In Twilight, Bella goes insane when her mother re-marries and ships her off to live with her absent father. In trying to cope with this, Bella imagines a world where she is the centre of attention from every boy in school, especially the hottest, most desirable Edward Cullen. But Edward isn’t just the most desirable guy, no: he’s also a vampire, and sheer coincidence, Bella’s blood sings to him. This should be a problem, because Edward’s supposed to lose control when he comes near a blood singer like his brother Emmett did when he met his: however, Bella’s Edward is so inhumanly perfect that he never hurts her, and even ends up falling in love with her (proof that Bella is insane, because this does not make logical sense to us, the readers, but does to Bella’s poor fragile mind). When Bella realises nothing is really happening with her imagined relationship with some imagined angel-like vampire, she imagines another vampire decides he wants to randomly hunt her just because she’s human (and of course one of the ‘bad’ vampires comes to warn the Cullens of Bella’s danger, because even in Bella’s insanity, random people still care about her). This makes perfect sense in Bella’s mind: she’s never been the centre of attention when living with her mother, and with her father the Chief of Police, he just doesn’t have the time to give her the attention she needs. So she creates the perfect man to love her and protect her and needs her like her parents never wanted, and because she’s never had a boyfriend before, poor lonely soul.

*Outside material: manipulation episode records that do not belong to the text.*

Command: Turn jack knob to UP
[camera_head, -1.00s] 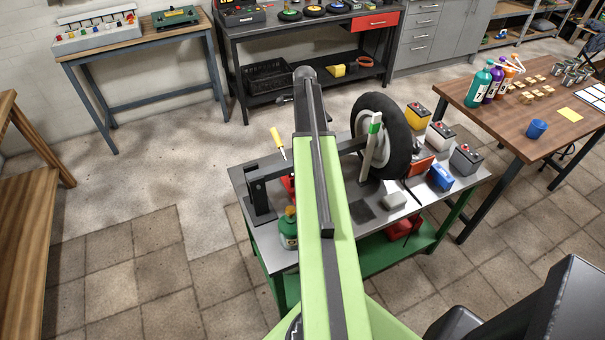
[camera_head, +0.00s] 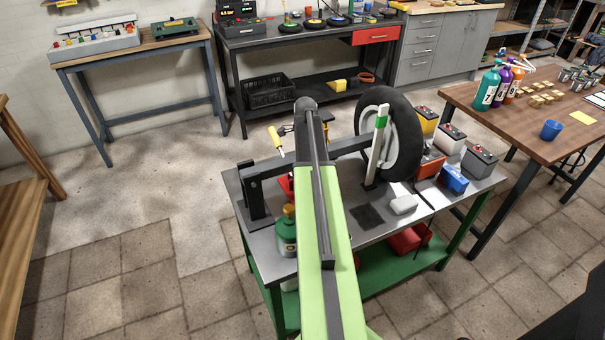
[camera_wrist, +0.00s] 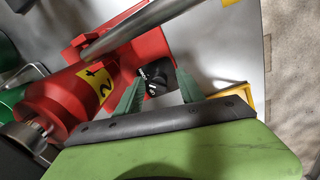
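A red jack (camera_wrist: 55,105) with a yellow label fills the left of the wrist view, with a grey metal bar across it. Its black knob (camera_wrist: 156,76) with white markings sits on a red part beside the body. My gripper (camera_wrist: 160,84) has two green fingers spread apart, one on each side of the knob. I cannot tell whether they touch it. In the head view only a red piece of the jack (camera_head: 286,187) shows left of my arm, which hides the rest and my gripper.
The jack is on a grey-topped workbench (camera_head: 365,232). A green bottle (camera_head: 287,235) stands near its left front, and a wheel (camera_head: 403,140) on a stand is to the right. A yellow-handled tool (camera_head: 275,138) sticks up behind. A wooden table (camera_head: 535,135) stands farther right.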

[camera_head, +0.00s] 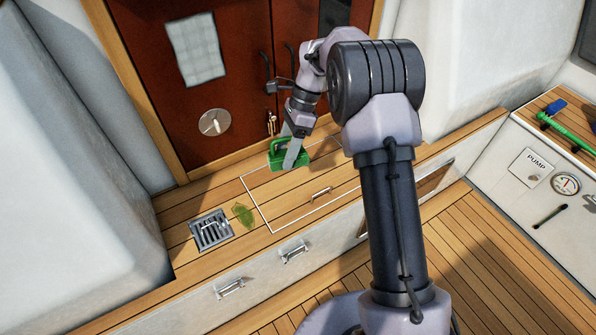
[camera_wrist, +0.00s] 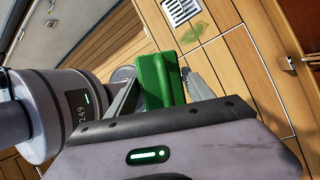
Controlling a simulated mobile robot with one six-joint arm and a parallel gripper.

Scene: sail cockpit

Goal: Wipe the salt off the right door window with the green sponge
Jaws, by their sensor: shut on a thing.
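The green sponge (camera_head: 289,154) is held in my gripper (camera_head: 294,150), above the wooden bench in front of the red-brown doors. In the wrist view the sponge (camera_wrist: 162,80) sits between the two fingers of my gripper (camera_wrist: 155,88), which are shut on it. The right door (camera_head: 310,60) stands behind my arm. Its window (camera_head: 333,14) shows only in part at the top of the head view, with my arm close below it. I cannot make out salt on the visible part.
The left door has a pale window (camera_head: 196,49) and a round plate (camera_head: 214,122). A drain grate (camera_head: 210,231) and a green leaf-like patch (camera_head: 243,215) are on the bench. A green-handled brush (camera_head: 565,131) lies at right.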

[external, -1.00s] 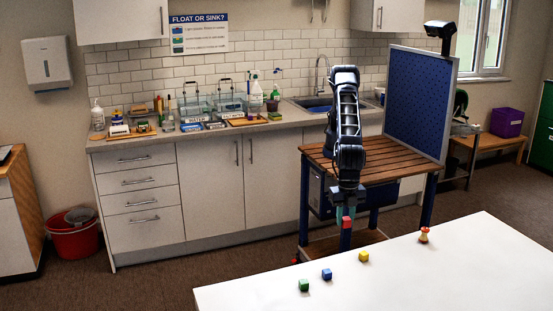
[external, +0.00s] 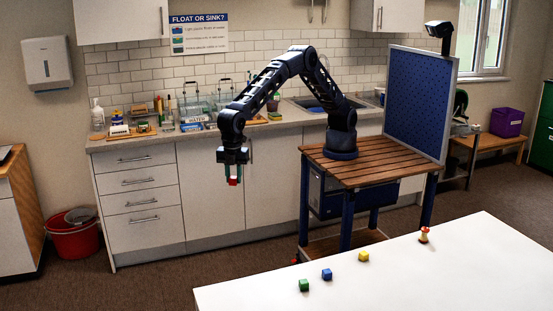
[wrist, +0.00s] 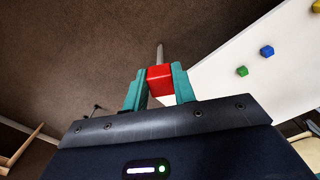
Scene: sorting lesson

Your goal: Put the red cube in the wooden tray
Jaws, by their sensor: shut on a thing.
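The red cube (external: 233,182) hangs in the air between the fingertips of my gripper (external: 233,176), in front of the drawers and cupboard doors below the counter. In the wrist view the red cube (wrist: 159,79) is squeezed between the two teal fingers of my gripper (wrist: 160,84). On the counter, a brown wooden board or tray (external: 98,137) lies at the left with small items on it. Another brown flat piece shows further right, partly behind my arm. I cannot tell for sure which is the wooden tray.
The white table (external: 410,285) in front bears a green cube (external: 304,285), a blue cube (external: 327,274), a yellow cube (external: 364,257) and an apple core (external: 424,235). Wire baskets (external: 194,107) and bottles crowd the counter (external: 290,118). The floor below my gripper is clear.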

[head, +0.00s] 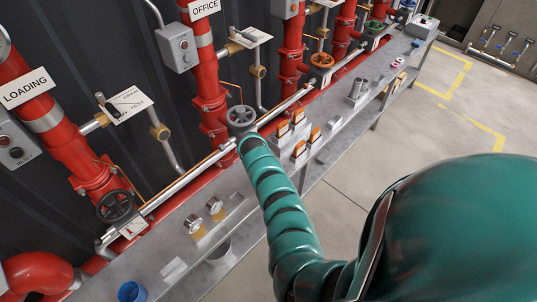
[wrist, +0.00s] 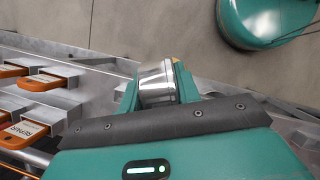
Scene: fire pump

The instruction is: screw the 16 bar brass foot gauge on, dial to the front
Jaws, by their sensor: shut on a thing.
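In the wrist view my gripper (wrist: 158,95) is shut on a silver round-bodied gauge (wrist: 156,76). The gauge sits between the two teal fingers, its metal side toward the camera. A small yellowish patch shows beside its upper right edge, but its foot and dial face cannot be made out. In the head view my teal arm reaches over the bench toward the pipes, and it hides the gripper and the held gauge. Two other round gauges (head: 193,224) and (head: 215,206) lie on the bench to the left, with tan parts below them. Their markings are too small to read.
Red risers (head: 68,140) with handwheels (head: 116,206) stand along the back of the grey bench (head: 190,260). Orange-topped tag blocks (head: 299,148) stand right of my arm. Open floor (head: 400,130) lies right of the bench.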

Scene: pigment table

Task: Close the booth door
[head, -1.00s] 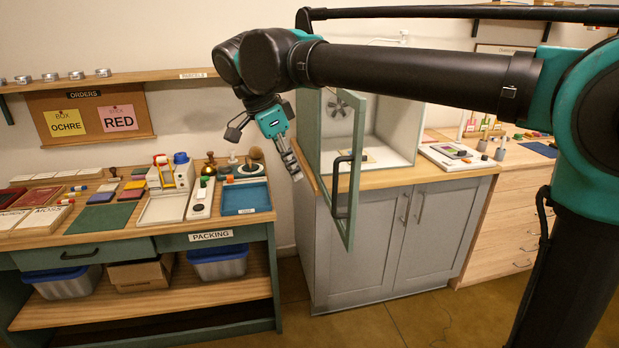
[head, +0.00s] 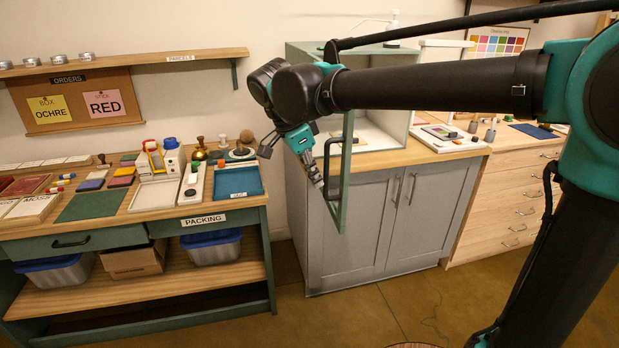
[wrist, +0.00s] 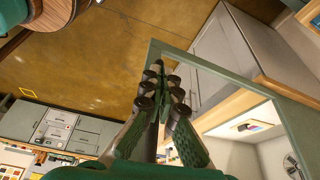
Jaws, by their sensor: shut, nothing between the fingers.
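The booth (head: 304,52) is a pale green box with a light interior on the grey cabinet. Its green-framed door (head: 346,185) stands open, swung out towards me and seen almost edge-on. The black bar handle (head: 327,160) is on the door's left face. My gripper (head: 318,183) points down at the left side of the door, overlapping the handle in the picture; I cannot tell whether it touches. In the wrist view my shut, empty gripper (wrist: 166,85) lies in front of the door's green frame (wrist: 215,72). My arm hides part of the booth.
The packing table (head: 160,208) stands to the left, crowded with pads, boxes and a blue tray (head: 238,181). The grey cabinet (head: 385,240) is below the booth, and wooden drawers (head: 510,205) are to the right. The floor (head: 330,325) in front is clear.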

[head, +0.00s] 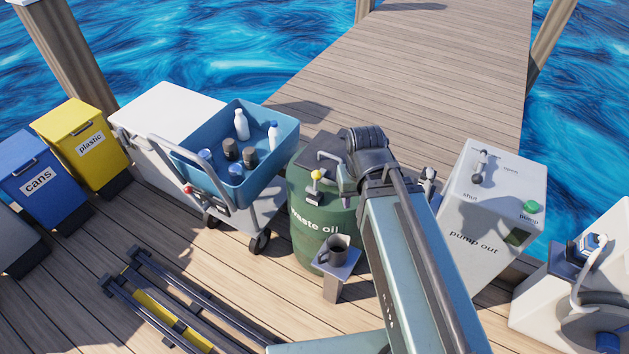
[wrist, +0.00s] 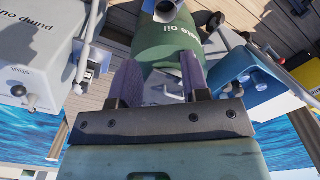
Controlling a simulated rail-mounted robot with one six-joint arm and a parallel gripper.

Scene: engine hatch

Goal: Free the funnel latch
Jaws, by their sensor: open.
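A green waste oil drum (head: 309,226) stands at the middle of the deck with a dark lid (head: 318,146) on top. A small latch with a yellow knob (head: 317,175) and pale base shows at the lid's front edge. My gripper (head: 338,170) is over the drum top, just right of the knob, its jaws apart and nothing seen between them. In the wrist view, the two fingers (wrist: 158,62) stand apart over a grey plate with a pale handle (wrist: 172,91); the drum (wrist: 180,43) is beyond. I cannot make out the yellow knob there. My arm hides the drum's right side.
A dark mug (head: 334,248) stands on a small post before the drum. A trolley with a blue tub (head: 262,170) of bottles stands left, a pump out box (head: 501,213) right. Cans (head: 37,184) and plastic (head: 82,146) bins are farther left.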

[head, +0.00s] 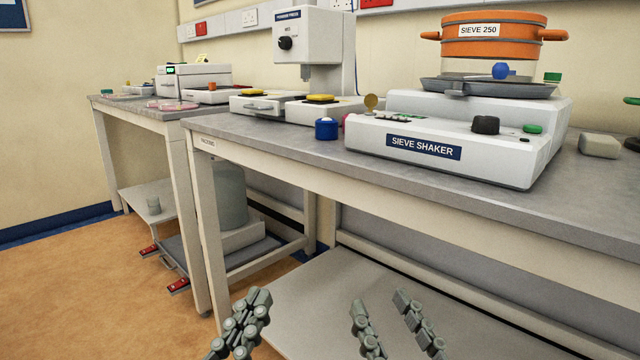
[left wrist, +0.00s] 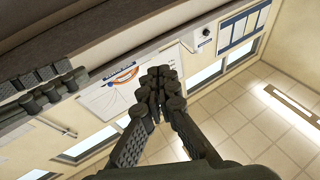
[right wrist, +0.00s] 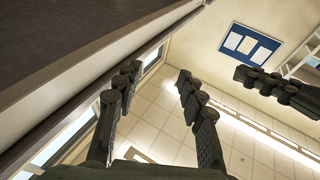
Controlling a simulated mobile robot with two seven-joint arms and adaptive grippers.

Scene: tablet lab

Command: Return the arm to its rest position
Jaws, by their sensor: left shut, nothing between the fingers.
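My left gripper (head: 252,308) shows at the bottom of the head view, in front of the bench, with its fingers together and nothing between them. In the left wrist view its fingertips (left wrist: 161,85) meet. My right gripper (head: 384,305) is to its right in the head view, with its fingers spread apart and empty. In the right wrist view a clear gap shows between its fingertips (right wrist: 157,78). Both grippers are in front of the bench and below its top edge in the head view. Neither touches any object.
The bench (head: 470,207) carries the sieve shaker (head: 450,150) with the orange sieve (head: 490,38) on it, a press (head: 308,45) and a blue pot (head: 326,129). A lower shelf (head: 330,300) lies behind the grippers. Orange floor (head: 80,290) is open at the left.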

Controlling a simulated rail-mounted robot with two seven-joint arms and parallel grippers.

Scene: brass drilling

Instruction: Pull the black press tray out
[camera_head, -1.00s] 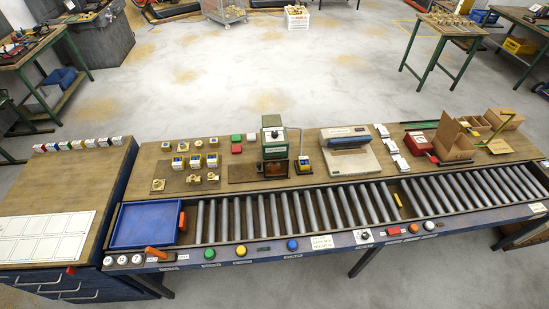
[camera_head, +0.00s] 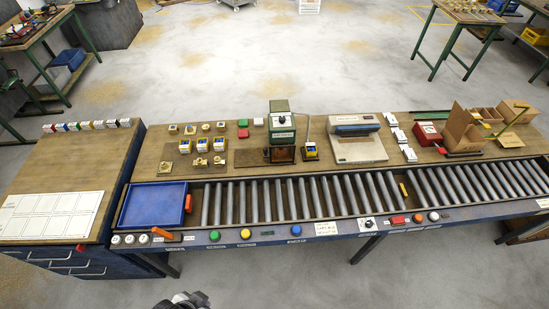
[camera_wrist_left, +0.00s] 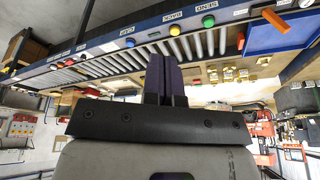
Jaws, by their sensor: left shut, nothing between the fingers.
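The green press (camera_head: 282,124) stands behind the roller conveyor, near the middle of the bench in the head view. A flat dark plate (camera_head: 250,157) lies at its foot, reaching out to the left; I cannot tell for certain whether it is the black press tray. The space under the press head is dark. Part of my left gripper (camera_head: 183,301) shows at the bottom edge of the head view, in front of the bench and well away from the press. In the left wrist view its two fingers (camera_wrist_left: 165,78) are together and empty. My right gripper is not in view.
The roller conveyor (camera_head: 260,204) runs along the bench front, with a blue tray (camera_head: 152,205) at its left end. Buttons line the front edge. Brass parts and small boxes (camera_head: 202,146) stand left of the press; a scale-like device (camera_head: 355,148) stands right of it.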

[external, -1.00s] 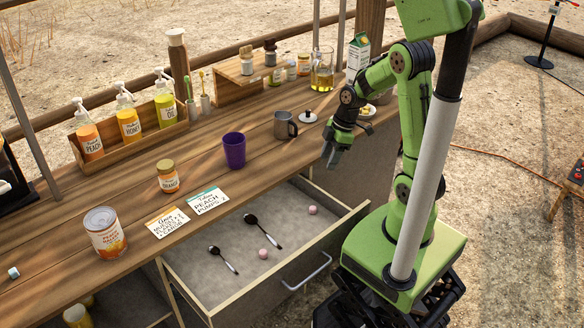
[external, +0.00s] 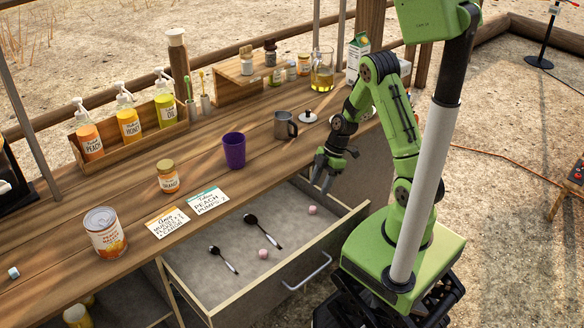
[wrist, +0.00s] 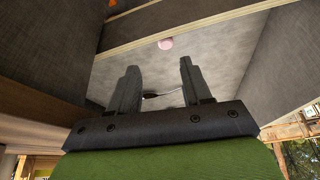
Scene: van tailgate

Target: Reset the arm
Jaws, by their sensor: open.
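My gripper (external: 322,184) is open and empty. In the external view it hangs over the right end of the open drawer, near the counter's front edge. In the wrist view its two dark fingers (wrist: 155,85) are spread apart, with the drawer floor beyond them. The green arm reaches up from its green base at the right and bends down to the gripper. Whether the fingertips are below the drawer's rim I cannot tell.
The open drawer (external: 340,222) holds two dark spoons (external: 250,222) and pink balls (external: 312,210). On the counter stand a purple cup (external: 234,150), a metal pitcher (external: 285,126), an orange jar (external: 168,176) and a can (external: 105,232). Open ground lies to the right.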

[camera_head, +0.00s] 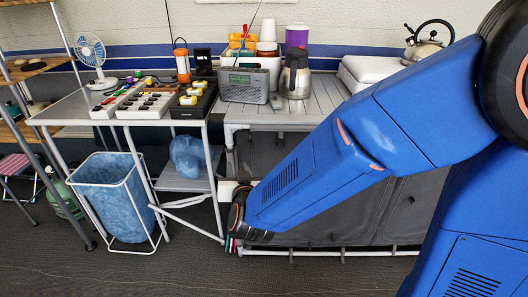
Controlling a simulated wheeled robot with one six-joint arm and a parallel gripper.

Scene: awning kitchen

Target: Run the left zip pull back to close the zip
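The grey fabric front (335,215) of the camp kitchen unit hangs below the slatted counter. Dark upright seams show on it, but I cannot tell which of them is a zip. No left zip pull can be made out. My blue arm reaches across from the right and covers much of the front. Its dark wrist joint is low at the unit's left end, near the white frame leg.
A kettle (428,43) stands at the back right. Left are a side table with trays (145,104), a fan (92,55) and a blue-lined bin (115,200). The front floor is clear.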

In New Moon, Bella realises her perfect relationship is actually really boring and creates some drama by sending her perfect boyfriend away for her own protection. Or maybe, even in her insanity, she still thinks she’s not worthy so she sabotages her own relationship. She falls into a catatonic state of depression and can only be drawn out of it by the attention of another boy who, coincidentally, is a member of the werewolf pack made to protect humans from vampires. With a suitably heroic new love interest, Bella creates more drama in her insanity by deciding that Edward is going to kill himself over some kind of crossed-wires communication, and it gives her the opportunity to add a lot more drama and an international journey to revive her relationship with Edward. Now that Edward is safe, he tells her she was stupid to believe him when he said he didn’t love her anymore (which of course he does, because in Bella’s mind everyone loves her, even if she doesn’t notice). Now that Bella’s patched up her imaginary conflict with her imaginary lover, she can still create other attention-grabbing conflict by having Jacob still in love with her.

Coming to Eclipse, and Bella’s madness is only deepening. She’s obsessed with herself being the victim, so in some twisted way she imagines that the vampire from the first book’s girlfriend wants her dead, so that for some weird reason Edward would suffer the way the girlfriend vampire has suffered. This is complicated by the fact that Bella is perfect and everyone loves her, especially the vampire lover from the first book and the werewolf boy from the second book. Obviously she can’t have them fighting all the time because that’s OMG DRAMAZ and with the inevitable big fight coming up, she can’t really concentrate on her two boyfriends fighting over her. So in her crazy state of mind, the two boys who hate each other and are sworn enemies make a pact to defend her from the big bad vampire bitch queen – because of course, she’s so unbelievable special.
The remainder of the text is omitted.